◆ Exercise materials:
────────────────────────────────────────
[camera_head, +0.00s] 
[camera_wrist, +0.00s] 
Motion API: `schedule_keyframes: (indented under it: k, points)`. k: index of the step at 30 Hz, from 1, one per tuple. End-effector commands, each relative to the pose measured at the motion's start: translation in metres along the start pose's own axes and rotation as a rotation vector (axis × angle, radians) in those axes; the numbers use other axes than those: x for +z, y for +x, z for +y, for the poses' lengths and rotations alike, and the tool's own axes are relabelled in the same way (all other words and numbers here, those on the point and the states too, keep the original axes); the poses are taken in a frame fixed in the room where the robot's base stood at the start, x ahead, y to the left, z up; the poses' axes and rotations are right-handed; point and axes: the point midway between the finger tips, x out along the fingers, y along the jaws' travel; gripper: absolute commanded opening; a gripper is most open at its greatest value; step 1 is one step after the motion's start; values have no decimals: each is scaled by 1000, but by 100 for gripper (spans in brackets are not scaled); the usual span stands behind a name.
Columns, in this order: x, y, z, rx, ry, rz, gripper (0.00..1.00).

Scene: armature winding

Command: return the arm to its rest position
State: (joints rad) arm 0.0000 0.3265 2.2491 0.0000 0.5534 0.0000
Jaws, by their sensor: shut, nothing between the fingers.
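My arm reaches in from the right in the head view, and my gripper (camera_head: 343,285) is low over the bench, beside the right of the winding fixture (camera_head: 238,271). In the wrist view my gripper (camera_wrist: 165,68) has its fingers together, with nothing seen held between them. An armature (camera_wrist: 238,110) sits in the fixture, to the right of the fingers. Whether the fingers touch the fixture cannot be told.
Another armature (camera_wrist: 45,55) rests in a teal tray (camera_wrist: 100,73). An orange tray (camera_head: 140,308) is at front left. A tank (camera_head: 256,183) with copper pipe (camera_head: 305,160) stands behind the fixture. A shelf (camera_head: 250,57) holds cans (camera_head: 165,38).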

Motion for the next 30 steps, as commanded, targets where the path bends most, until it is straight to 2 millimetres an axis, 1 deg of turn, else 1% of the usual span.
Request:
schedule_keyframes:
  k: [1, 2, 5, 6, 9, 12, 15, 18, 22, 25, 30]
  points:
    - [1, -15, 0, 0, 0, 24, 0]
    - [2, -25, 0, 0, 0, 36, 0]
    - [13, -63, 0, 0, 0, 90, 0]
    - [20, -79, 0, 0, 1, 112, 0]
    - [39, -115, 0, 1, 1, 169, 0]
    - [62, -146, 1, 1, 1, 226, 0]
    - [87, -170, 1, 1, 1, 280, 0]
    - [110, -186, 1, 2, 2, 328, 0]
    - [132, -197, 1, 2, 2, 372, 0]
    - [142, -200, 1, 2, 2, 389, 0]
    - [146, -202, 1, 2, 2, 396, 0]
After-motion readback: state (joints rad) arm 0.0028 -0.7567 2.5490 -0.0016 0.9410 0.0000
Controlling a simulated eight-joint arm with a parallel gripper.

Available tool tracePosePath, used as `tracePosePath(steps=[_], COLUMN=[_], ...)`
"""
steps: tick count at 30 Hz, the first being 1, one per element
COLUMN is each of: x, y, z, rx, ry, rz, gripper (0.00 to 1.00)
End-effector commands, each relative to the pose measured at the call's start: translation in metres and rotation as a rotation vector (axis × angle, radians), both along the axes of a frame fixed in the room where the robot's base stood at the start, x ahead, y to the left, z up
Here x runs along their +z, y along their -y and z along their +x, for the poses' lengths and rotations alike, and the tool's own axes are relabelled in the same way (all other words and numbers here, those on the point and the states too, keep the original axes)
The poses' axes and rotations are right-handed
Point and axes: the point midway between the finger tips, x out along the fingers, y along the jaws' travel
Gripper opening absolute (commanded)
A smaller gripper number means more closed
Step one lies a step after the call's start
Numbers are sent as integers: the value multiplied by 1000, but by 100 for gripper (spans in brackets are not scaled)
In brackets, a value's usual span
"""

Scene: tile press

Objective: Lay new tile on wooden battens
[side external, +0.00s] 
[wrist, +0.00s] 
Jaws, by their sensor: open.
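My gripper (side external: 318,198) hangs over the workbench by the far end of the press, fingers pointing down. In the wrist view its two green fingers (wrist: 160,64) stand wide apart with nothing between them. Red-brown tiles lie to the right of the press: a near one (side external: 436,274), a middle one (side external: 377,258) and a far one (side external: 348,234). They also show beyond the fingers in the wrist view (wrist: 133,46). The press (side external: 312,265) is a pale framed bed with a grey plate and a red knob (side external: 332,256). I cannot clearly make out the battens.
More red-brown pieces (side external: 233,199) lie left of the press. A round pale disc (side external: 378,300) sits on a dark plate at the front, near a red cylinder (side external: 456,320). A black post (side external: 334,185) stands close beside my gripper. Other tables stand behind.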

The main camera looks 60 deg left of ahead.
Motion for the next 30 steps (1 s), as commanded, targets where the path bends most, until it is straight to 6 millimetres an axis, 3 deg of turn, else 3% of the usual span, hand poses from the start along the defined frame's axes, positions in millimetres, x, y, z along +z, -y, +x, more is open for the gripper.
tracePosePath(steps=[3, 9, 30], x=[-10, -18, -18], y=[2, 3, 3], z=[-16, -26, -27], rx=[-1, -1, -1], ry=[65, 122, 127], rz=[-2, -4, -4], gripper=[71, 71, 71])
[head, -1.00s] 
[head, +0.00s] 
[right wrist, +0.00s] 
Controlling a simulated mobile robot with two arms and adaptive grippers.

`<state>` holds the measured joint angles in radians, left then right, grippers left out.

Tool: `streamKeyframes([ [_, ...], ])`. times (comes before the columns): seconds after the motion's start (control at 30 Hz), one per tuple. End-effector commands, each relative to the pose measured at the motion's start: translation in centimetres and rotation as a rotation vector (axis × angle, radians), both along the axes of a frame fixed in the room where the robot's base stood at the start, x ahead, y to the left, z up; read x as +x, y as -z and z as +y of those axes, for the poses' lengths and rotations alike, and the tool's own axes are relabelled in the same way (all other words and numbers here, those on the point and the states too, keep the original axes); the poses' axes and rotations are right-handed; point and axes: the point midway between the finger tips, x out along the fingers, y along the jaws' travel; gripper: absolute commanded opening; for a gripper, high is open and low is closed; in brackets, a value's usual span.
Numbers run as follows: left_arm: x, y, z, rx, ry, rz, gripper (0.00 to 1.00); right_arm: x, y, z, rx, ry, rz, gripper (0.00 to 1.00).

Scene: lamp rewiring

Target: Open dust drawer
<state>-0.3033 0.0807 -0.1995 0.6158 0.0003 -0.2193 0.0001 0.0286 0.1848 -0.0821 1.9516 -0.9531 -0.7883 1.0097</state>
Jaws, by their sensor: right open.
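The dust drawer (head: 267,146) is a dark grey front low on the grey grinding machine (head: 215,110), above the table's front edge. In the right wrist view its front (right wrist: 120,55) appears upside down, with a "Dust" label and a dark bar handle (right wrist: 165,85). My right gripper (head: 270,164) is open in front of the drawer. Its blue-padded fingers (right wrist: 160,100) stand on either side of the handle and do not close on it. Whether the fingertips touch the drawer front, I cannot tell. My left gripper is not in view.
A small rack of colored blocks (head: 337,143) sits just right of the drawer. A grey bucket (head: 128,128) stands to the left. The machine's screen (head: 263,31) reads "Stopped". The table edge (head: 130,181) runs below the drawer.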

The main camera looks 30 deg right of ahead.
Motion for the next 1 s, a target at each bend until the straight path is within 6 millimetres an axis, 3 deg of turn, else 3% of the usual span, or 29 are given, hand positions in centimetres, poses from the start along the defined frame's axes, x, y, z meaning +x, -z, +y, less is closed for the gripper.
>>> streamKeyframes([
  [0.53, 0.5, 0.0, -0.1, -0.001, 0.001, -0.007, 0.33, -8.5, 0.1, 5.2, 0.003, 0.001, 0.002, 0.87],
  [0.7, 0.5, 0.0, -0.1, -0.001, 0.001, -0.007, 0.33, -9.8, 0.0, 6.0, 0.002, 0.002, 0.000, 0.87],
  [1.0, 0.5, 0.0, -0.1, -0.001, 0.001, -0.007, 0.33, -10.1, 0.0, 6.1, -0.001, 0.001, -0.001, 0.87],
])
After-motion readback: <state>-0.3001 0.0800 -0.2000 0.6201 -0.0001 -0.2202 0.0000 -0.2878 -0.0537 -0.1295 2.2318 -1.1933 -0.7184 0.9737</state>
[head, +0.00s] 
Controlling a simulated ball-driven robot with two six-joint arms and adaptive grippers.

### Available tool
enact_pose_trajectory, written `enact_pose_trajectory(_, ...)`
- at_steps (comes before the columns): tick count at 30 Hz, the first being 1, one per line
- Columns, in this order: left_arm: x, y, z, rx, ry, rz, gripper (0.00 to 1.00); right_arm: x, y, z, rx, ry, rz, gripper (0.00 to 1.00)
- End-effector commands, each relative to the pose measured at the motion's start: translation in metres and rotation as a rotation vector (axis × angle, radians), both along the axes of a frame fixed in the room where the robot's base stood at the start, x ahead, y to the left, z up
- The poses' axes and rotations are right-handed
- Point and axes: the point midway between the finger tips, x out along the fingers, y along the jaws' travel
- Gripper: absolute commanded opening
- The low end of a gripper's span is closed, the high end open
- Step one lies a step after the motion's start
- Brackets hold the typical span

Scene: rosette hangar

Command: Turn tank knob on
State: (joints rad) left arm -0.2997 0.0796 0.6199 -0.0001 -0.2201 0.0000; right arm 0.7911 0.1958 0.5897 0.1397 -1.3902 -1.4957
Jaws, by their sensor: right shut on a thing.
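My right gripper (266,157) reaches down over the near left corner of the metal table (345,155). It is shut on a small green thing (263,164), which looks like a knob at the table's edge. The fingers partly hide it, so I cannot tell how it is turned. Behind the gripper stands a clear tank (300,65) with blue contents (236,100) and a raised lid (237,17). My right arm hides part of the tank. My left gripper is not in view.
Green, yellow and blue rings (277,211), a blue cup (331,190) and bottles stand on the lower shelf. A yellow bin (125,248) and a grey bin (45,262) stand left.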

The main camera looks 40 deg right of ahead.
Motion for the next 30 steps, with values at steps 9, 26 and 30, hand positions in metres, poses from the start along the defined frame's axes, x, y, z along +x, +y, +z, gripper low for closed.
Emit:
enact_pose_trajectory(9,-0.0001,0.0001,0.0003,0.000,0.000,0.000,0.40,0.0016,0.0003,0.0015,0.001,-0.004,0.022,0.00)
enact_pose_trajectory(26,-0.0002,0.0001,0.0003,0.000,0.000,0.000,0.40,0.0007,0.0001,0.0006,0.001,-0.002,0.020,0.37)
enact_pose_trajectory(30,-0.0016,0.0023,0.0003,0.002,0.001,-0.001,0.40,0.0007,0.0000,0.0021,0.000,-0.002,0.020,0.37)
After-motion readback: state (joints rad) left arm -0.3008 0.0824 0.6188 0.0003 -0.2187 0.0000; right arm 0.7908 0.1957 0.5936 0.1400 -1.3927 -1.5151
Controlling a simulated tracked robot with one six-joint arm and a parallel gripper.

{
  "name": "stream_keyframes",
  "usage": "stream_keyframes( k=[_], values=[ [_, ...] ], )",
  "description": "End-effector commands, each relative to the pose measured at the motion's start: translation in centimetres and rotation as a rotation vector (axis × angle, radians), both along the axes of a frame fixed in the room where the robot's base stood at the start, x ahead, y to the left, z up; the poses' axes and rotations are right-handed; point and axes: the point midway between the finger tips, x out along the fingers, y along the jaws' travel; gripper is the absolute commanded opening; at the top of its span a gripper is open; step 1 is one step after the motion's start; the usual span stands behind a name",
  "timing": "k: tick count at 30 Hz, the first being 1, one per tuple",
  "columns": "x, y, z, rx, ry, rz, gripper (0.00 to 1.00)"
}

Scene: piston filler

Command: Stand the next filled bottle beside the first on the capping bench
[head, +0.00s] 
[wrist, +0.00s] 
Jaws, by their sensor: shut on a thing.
────────────────────────────────────────
◆ What the exercise asks: Write the number of lines containing the word "Available" and nothing besides it.

◆ Full output: 2